▸ Your goal:
Read through the records below and copy each line that uses the word "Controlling".
____ Task input
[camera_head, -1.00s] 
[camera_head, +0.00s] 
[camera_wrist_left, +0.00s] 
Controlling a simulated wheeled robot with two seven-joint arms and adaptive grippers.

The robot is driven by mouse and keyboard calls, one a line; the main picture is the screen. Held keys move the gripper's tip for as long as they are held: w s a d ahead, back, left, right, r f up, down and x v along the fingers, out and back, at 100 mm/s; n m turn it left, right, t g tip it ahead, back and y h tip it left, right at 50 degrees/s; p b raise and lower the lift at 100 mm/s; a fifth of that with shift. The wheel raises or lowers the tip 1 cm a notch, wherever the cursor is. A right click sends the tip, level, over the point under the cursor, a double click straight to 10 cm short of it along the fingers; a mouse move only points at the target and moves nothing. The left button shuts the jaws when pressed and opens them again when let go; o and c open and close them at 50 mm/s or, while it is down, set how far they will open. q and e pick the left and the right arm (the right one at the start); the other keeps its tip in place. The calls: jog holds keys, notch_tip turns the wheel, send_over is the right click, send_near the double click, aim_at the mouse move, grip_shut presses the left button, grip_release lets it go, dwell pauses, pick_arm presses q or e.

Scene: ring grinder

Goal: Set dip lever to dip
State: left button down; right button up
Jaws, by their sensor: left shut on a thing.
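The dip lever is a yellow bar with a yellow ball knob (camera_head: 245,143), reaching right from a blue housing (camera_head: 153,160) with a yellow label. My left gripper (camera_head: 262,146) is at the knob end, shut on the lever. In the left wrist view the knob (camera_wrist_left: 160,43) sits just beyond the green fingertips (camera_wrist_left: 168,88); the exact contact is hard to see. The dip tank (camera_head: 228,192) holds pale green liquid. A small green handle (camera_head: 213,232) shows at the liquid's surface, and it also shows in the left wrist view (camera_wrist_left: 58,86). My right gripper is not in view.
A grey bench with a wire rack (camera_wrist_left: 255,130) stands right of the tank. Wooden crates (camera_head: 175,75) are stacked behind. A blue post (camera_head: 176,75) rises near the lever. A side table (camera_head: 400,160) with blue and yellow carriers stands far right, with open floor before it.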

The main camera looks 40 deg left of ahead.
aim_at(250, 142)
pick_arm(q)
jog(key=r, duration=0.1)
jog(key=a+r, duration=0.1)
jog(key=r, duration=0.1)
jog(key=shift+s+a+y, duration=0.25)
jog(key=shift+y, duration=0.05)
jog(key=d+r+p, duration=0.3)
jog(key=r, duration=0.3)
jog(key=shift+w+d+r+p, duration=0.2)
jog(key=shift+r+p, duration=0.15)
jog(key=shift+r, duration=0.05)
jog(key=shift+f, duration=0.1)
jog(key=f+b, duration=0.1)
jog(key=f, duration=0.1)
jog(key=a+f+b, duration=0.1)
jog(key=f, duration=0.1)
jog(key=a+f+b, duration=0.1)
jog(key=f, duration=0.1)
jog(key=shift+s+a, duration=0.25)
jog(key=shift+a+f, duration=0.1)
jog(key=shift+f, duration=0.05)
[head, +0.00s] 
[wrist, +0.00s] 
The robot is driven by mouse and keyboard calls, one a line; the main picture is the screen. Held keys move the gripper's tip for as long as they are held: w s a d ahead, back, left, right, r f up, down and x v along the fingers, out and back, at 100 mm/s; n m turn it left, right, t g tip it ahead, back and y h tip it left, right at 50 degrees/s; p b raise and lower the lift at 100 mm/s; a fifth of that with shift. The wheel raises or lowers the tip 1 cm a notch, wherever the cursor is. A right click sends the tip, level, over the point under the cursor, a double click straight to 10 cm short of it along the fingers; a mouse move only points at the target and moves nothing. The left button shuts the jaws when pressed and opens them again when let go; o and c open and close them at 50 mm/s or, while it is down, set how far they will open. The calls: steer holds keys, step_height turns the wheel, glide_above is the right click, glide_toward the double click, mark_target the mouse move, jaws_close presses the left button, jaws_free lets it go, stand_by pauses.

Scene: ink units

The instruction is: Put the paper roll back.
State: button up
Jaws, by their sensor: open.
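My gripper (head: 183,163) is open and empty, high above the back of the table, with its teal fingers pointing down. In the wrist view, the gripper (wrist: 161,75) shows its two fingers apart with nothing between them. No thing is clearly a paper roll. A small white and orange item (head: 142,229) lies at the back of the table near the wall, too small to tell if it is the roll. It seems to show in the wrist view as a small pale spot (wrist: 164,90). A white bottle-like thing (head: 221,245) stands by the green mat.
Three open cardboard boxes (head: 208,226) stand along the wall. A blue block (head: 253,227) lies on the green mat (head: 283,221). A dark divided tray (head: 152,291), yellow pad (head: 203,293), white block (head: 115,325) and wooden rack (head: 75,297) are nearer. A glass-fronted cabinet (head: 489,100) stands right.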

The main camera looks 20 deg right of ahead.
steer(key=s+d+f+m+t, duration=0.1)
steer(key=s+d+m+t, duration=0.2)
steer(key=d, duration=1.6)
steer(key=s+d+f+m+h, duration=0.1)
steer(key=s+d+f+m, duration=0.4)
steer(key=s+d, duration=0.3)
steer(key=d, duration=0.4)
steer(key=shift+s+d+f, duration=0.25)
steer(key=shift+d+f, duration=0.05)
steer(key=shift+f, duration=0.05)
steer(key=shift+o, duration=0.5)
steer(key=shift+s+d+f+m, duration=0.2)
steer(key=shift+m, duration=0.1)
________
____ Task input
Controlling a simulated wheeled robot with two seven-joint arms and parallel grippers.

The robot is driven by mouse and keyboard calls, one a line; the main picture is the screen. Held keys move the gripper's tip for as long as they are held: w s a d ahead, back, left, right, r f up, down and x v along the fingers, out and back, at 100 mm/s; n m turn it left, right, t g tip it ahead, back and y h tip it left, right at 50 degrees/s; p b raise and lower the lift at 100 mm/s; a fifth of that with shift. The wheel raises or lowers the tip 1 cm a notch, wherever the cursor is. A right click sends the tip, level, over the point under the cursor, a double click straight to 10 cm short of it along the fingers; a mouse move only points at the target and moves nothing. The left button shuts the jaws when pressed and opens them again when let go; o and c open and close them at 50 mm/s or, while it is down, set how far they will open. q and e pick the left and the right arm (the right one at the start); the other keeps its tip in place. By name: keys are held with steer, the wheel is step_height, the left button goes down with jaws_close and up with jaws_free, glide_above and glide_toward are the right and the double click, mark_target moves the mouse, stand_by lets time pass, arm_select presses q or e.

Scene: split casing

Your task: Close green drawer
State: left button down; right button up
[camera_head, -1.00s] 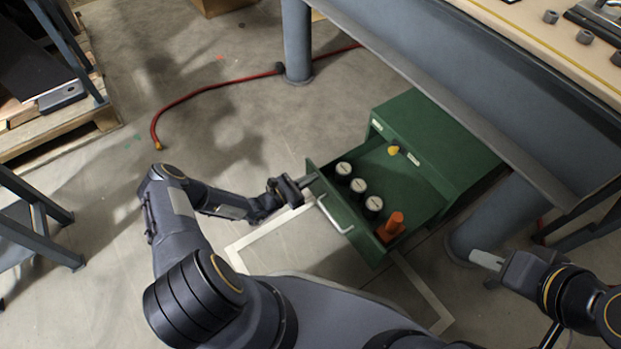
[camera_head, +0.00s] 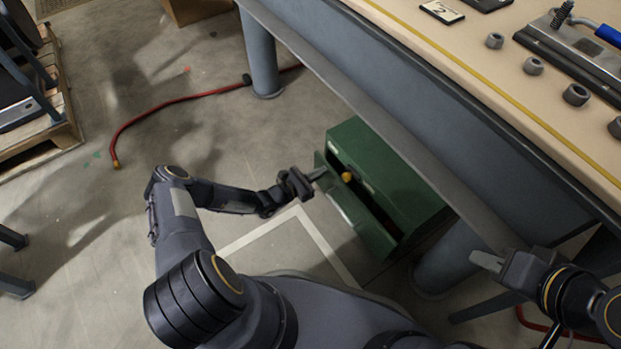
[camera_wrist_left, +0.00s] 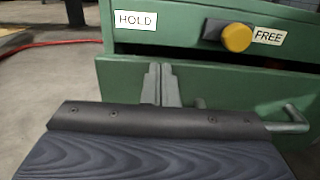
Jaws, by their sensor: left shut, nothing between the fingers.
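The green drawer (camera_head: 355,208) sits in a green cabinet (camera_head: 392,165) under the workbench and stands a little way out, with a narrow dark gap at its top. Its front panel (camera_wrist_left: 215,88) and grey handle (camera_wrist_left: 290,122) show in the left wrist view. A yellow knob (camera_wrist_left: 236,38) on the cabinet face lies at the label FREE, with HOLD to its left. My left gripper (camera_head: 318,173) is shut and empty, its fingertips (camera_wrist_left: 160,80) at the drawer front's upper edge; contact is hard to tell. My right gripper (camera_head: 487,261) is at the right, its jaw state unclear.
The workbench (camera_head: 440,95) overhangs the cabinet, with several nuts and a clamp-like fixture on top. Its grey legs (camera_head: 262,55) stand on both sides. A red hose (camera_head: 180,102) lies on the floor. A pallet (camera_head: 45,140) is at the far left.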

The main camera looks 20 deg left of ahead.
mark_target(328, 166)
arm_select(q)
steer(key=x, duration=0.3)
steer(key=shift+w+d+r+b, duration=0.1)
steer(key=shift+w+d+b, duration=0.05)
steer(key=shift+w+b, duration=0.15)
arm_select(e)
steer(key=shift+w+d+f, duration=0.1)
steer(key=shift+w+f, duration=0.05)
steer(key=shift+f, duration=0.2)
________
▸ Solution to this task:
Controlling a simulated wheeled robot with two seven-joint arms and adaptive grippers.
Controlling a simulated wheeled robot with two seven-joint arms and parallel grippers.

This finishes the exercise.